▸ Data provided:
*****
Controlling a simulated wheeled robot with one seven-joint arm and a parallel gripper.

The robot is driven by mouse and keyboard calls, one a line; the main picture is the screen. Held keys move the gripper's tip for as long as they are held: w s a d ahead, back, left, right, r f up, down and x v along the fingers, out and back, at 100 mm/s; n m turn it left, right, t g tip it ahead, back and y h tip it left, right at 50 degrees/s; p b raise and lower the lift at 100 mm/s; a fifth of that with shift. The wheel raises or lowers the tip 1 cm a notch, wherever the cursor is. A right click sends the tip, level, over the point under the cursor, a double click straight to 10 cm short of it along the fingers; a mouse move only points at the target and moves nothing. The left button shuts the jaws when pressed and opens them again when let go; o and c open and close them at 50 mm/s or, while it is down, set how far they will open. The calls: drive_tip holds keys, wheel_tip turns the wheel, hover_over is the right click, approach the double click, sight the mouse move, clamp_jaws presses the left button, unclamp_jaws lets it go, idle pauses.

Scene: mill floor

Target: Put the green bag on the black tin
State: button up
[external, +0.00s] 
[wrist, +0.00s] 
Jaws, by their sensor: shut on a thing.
*****
▸ Problem requirements: Starting at the line that contains "[external, +0.00s]", print every line through the end of the listing, word for word. Leave out all the rest.

▸ Output:
[external, +0.00s] 
[wrist, +0.00s] 
Jaws, by their sensor: shut on a thing.

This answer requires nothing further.